Problem statement |
Gather the lines below that include the string "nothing", copying each in full.

** Begin Provided material **

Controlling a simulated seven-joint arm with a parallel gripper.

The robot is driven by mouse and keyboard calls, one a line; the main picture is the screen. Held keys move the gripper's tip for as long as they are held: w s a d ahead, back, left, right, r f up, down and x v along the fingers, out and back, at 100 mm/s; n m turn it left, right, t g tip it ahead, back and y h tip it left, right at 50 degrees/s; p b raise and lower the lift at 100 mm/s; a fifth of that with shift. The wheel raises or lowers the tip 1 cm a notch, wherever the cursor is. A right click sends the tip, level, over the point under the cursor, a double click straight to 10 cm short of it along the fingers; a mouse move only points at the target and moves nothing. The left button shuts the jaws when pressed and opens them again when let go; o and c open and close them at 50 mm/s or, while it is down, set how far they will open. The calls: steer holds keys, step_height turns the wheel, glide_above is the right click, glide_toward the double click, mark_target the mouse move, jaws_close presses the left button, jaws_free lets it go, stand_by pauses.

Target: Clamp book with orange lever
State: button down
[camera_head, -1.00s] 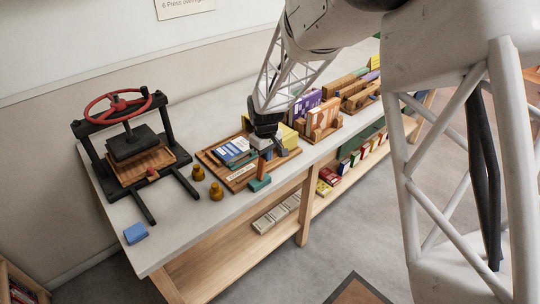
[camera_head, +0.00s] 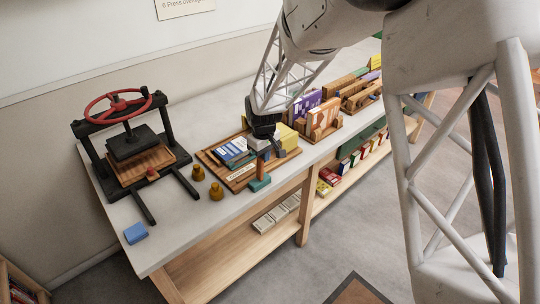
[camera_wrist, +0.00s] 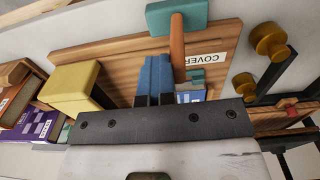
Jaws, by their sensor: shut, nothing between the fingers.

** End Provided material **

Output for this exercise |
The robot is driven by mouse and keyboard calls, one a line; the main picture is the screen. Held keys move the gripper's tip for as long as they are held: w s a d ahead, back, left, right, r f up, down and x v along the fingers, out and back, at 100 mm/s; n m turn it left, right, t g tip it ahead, back and y h tip it left, right at 50 degrees/s; p b raise and lower the lift at 100 mm/s; a fifth of that with shift. The wheel raises or lowers the tip 1 cm a notch, wherever the cursor is. A right click sends the tip, level, over the point under the cursor, a double click straight to 10 cm short of it along the fingers; a mouse move only points at the target and moves nothing. The left button shuts the jaws when pressed and opens them again when let go; o and c open and close them at 50 mm/s or, while it is down, set how far they will open. The calls: steer holds keys, step_height turns the wheel, glide_above is the right click, glide_toward the double click, mark_target the mouse move, jaws_close presses the left button, jaws_free lets it go, stand_by pauses.
Jaws, by their sensor: shut, nothing between the fingers.

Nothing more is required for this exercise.